### Exercise directions:
Print the whole listing exactly.

### Information provided:
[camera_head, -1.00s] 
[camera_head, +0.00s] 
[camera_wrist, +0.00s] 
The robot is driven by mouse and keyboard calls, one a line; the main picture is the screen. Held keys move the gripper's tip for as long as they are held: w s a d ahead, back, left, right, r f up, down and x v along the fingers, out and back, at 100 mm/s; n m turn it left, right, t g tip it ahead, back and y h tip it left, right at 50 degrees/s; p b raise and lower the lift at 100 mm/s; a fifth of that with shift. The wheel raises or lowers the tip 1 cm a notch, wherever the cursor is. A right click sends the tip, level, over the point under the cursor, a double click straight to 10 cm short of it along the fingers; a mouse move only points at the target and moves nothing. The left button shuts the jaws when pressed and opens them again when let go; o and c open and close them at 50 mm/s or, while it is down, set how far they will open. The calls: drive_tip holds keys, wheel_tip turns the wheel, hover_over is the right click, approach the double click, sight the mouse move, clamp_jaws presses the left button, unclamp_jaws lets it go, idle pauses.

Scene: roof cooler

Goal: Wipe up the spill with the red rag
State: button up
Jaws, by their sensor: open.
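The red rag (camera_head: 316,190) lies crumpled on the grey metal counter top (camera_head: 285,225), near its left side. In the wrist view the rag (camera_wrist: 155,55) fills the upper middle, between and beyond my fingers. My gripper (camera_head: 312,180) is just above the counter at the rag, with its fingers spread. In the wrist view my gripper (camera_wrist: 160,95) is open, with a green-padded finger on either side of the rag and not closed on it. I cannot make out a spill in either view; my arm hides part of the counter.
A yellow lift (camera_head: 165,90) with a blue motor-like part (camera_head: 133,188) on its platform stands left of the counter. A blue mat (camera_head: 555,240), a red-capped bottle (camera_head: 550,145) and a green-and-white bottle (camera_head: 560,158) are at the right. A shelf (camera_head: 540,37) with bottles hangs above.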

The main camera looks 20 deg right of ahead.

### Task answer:
[camera_head, -1.00s] 
[camera_head, +0.00s] 
[camera_wrist, +0.00s] 
The robot is driven by mouse and keyboard calls, one a line; the main picture is the screen. Held keys move the gripper's tip for as long as they are held: w s a d ahead, back, left, right, r f up, down and x v along the fingers, out and back, at 100 mm/s; n m turn it left, right, t g tip it ahead, back and y h tip it left, right at 50 degrees/s; p b raise and lower the lift at 100 mm/s; a fifth of that with shift. The wheel raises or lowers the tip 1 cm a notch, wherever the cursor is. A right click sends the tip, level, over the point under the cursor, a double click straight to 10 cm short of it along the fingers; a mouse move only points at the target and moves nothing. The left button shuts the jaws when pressed and opens them again when let go; o and c open and close them at 50 mm/s or, while it is down, set how far they will open. The calls: drive_tip holds keys, wheel_tip turns the wheel, hover_over is the right click, approach the double click, sight the mouse move, clamp_jaws presses the left button, unclamp_jaws lets it go, idle pauses.

Scene: roof cooler

Goal: Wipe up the spill with the red rag
State: button up
Jaws, by their sensor: open.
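The red rag (camera_head: 316,190) lies crumpled on the grey metal counter top (camera_head: 285,225), near its left side. In the wrist view the rag (camera_wrist: 155,55) fills the upper middle, between and beyond my fingers. My gripper (camera_head: 312,180) is just above the counter at the rag, with its fingers spread. In the wrist view my gripper (camera_wrist: 160,95) is open, with a green-padded finger on either side of the rag and not closed on it. I cannot make out a spill in either view; my arm hides part of the counter.
A yellow lift (camera_head: 165,90) with a blue motor-like part (camera_head: 133,188) on its platform stands left of the counter. A blue mat (camera_head: 555,240), a red-capped bottle (camera_head: 550,145) and a green-and-white bottle (camera_head: 560,158) are at the right. A shelf (camera_head: 540,37) with bottles hangs above.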

The main camera looks 20 deg right of ahead.

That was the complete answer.